この5年間、日本周辺の戦略バランスは大きく変わった。北朝鮮の核実験、ミサイル開発の急速な進展、中国の衛星破壊実験、ミサイル迎撃、海軍の太平洋への進出、ロシアの新軍事ドクトリン発表、極東ロシア軍の活動活発化など、軍事的変化は目覚ましい。QDRが指摘するように、海、空、宇宙、サイバー空間など国際公共財(グローバル・コモンズ)への挑戦、米軍の接近を妨害、阻止する能力(アクセス拒否)を強めようとする中国など、新たな挑戦が目立ってきた。これらへの対応策が、米軍の前方展開プレゼンスの強化である。米国は2008年の国家防衛戦略(NDS)で、(1)同盟およびパートナーシップの拡大強化、(2)戦略的アクセスの確保、を目標に掲げた。米国にとって同盟の「深化」は、同盟国による一層の貢献を意味する。QDRでは「北東アジアで二国間、地域およびグローバルな包括的同盟を構築、集団的な抑止と防衛能力強化のための合意された計画および共有されたビジョンを実行するため、日本、韓国と緊密に協力している」と明記された。

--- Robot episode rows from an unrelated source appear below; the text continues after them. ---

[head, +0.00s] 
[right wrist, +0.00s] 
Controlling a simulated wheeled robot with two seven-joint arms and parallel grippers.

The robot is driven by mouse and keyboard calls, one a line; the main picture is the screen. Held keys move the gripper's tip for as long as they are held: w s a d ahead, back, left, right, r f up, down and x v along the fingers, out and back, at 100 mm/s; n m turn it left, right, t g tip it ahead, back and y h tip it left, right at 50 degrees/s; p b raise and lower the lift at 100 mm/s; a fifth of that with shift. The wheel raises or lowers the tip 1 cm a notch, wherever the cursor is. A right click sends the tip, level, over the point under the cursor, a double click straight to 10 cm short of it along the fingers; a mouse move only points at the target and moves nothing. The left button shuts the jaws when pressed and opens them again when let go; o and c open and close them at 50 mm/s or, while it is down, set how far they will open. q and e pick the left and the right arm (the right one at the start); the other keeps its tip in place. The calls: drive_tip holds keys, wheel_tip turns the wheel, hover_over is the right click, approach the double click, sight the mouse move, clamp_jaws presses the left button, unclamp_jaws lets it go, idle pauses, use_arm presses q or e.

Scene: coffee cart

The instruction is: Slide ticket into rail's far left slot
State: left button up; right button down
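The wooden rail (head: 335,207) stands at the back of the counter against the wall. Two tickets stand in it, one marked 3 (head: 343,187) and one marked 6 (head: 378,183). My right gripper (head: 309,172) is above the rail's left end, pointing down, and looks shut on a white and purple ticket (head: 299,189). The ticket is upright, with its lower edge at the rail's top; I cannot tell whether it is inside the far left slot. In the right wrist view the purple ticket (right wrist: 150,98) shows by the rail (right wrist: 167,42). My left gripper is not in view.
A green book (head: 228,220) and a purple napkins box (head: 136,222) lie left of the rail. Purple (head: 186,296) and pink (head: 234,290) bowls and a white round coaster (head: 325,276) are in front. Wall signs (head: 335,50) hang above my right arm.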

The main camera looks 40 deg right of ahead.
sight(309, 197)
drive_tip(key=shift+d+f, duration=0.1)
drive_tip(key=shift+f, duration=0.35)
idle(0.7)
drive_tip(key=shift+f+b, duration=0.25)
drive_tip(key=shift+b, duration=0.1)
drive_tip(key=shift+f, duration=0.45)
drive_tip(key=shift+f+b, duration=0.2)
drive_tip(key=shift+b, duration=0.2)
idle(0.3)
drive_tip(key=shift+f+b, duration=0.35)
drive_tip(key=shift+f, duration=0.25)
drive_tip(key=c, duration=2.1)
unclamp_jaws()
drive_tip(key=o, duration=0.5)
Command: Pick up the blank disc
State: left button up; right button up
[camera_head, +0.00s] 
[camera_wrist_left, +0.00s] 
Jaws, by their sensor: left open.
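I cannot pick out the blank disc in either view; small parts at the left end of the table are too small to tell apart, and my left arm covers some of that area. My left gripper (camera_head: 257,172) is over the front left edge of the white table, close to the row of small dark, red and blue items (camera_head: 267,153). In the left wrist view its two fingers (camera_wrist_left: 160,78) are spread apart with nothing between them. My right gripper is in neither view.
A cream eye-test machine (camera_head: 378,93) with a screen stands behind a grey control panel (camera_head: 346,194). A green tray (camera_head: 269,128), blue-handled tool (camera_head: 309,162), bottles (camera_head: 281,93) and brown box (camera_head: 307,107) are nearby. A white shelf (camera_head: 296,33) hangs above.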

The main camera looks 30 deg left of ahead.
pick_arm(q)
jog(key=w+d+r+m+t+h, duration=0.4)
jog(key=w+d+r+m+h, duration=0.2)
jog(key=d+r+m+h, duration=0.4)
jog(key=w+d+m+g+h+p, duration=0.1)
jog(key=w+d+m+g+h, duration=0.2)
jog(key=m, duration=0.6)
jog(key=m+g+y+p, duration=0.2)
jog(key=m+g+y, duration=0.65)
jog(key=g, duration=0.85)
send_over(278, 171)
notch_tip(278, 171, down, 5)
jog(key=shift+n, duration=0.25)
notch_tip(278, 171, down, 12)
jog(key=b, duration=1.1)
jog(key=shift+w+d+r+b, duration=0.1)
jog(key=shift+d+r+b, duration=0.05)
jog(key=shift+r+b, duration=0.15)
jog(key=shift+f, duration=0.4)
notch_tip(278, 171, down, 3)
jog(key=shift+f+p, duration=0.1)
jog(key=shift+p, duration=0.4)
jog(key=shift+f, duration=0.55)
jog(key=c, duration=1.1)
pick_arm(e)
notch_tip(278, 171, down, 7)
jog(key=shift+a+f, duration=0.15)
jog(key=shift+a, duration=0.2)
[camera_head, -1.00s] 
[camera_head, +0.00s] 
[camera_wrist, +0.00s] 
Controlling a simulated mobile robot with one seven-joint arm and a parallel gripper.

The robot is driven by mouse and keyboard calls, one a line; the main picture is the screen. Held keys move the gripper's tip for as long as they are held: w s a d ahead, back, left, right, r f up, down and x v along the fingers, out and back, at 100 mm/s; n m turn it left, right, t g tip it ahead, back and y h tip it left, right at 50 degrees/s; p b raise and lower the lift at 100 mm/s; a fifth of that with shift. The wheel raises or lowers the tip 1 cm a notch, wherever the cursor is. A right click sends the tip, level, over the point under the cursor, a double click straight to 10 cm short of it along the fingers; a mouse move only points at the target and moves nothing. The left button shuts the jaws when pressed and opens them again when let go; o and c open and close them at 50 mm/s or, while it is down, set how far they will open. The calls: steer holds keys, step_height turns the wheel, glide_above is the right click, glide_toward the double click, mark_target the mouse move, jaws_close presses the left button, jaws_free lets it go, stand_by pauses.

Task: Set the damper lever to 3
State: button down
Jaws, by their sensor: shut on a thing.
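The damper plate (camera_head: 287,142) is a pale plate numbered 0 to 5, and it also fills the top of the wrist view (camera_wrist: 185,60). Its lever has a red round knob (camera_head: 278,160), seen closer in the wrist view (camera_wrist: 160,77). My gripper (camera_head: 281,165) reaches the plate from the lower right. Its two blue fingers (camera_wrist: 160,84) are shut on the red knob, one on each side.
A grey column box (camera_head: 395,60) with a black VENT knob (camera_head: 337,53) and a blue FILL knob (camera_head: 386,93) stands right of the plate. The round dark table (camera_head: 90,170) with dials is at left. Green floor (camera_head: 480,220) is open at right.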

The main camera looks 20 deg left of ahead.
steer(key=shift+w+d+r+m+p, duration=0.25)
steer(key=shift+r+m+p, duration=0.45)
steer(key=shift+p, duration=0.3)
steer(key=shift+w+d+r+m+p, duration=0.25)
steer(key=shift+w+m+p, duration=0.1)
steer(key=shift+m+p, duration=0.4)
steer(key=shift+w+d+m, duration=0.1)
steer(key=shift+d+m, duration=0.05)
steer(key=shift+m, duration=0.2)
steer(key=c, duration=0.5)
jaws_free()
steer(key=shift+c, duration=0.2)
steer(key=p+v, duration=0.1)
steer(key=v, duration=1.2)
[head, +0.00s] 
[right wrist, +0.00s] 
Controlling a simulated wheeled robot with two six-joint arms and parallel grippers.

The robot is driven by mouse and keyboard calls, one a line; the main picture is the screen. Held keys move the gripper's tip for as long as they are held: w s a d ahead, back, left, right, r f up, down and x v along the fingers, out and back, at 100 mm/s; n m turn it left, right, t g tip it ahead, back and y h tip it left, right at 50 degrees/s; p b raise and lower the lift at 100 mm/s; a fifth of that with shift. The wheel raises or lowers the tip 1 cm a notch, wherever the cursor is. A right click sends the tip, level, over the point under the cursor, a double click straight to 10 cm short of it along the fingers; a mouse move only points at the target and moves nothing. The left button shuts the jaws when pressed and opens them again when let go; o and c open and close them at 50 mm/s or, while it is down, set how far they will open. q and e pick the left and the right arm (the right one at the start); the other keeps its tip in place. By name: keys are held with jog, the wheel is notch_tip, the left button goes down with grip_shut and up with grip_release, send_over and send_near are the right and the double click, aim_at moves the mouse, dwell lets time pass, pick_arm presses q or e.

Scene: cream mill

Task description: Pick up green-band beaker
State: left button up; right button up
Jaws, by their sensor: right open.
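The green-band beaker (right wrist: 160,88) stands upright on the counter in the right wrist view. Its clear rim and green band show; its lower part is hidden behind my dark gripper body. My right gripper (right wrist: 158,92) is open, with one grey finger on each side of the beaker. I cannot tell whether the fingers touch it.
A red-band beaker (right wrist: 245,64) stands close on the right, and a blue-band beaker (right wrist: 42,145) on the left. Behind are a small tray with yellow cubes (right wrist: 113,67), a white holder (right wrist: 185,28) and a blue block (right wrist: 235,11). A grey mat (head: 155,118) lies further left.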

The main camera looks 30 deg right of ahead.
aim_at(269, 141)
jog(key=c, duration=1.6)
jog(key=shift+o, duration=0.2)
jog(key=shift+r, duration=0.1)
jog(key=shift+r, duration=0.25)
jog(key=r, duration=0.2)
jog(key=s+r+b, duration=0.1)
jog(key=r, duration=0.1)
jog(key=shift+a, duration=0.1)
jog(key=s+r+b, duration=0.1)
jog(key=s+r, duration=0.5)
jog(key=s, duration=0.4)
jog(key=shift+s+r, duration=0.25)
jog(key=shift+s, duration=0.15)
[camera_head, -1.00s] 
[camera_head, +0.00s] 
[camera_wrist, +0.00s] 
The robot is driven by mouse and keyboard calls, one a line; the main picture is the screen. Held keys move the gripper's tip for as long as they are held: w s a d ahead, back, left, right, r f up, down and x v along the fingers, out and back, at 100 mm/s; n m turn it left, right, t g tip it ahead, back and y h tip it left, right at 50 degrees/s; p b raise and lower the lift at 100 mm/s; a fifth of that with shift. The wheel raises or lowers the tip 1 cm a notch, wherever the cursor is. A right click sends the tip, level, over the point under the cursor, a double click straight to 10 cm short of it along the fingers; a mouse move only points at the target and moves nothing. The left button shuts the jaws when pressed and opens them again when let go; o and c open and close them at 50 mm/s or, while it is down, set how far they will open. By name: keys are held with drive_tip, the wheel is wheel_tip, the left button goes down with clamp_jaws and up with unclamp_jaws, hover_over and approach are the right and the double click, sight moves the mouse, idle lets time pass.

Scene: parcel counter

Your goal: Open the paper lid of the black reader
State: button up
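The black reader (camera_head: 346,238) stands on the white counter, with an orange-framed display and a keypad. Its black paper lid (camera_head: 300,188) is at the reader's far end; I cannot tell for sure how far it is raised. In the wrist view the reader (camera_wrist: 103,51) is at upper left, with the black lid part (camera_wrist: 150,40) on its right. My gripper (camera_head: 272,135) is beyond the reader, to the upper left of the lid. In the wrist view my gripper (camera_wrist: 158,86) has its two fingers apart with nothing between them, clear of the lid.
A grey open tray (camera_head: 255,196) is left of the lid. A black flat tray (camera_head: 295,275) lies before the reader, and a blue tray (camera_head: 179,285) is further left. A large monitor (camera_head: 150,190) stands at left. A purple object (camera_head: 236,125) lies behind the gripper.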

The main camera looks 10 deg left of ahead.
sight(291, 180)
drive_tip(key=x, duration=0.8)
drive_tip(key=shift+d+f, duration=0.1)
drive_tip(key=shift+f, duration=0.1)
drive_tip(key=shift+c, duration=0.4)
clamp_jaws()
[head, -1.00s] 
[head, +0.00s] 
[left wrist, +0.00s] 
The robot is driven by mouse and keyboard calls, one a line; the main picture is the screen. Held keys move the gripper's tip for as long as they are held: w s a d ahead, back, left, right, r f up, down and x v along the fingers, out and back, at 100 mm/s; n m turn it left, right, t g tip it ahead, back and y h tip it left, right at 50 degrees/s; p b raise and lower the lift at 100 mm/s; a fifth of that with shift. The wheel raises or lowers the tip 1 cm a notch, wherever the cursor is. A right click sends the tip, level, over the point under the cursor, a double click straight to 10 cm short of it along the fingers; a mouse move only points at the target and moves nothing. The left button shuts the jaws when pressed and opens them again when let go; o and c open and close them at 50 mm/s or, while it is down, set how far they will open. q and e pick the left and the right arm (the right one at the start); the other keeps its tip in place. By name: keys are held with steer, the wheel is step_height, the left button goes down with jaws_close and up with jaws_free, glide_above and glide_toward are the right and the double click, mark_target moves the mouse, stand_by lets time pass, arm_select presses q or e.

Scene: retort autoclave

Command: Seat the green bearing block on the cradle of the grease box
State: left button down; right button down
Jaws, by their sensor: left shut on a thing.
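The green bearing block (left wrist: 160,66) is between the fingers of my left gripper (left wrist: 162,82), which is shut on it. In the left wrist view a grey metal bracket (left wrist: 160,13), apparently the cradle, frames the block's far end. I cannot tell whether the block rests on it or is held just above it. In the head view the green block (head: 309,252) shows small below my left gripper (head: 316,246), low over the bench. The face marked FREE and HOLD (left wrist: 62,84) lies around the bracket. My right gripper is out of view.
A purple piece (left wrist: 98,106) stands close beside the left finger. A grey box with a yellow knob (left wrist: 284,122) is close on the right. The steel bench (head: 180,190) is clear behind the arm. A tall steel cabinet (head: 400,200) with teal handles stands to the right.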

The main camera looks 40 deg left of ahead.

歴代自民党政権は、安全保障と防衛に関する有識者懇談会を内閣が組織して、提言をまとめさせてきた。しかし、安倍晋三、麻生太郎内閣とも懇談会の報告書提出直後に退陣し、提言はたなざらしになった。2009年8月の提言は、集団的自衛権の解釈変更、自衛隊海外派遣の恒久法制定、武器輸出3原則の緩和などを主な内容とした。民主党政権になって2010年2月に発足した「新たな時代の安全保障と防衛力に関する懇談会」では、以上の論点がどのように議論されているのか、議事録からは不明だ。日米同盟関係の「深化」は、これらの問題を素通りしてはあり得ない。明確な問題提起を望みたい。
政権党である民主党は、防衛計画大綱の見直しについて、党内で活発な議論がなされているのか。北沢俊美防衛相は6月の首相交代に伴う留任会見で「民主党の安全保障論議、防衛の在り方についての基本的なスタンス、現状をどう認識するのか、将来的にどうするか、という問題はいささか貧弱な議論だった」と語っている。政権交代から1年たっても、なお野党ずれした体質を引きずっているのだ。イデオロギー的に左から右までの寄り合い所帯の党内が、確固とした安全保障・防衛政策を打ち出せるのか。参院選大敗で9月の代表選挙に向けて党内抗争の気配も濃厚で、まともな防衛論議ができるのか懸念される。国家の基本にかかわる防衛政策の柱について、政権政党として真摯な議論を深める時である。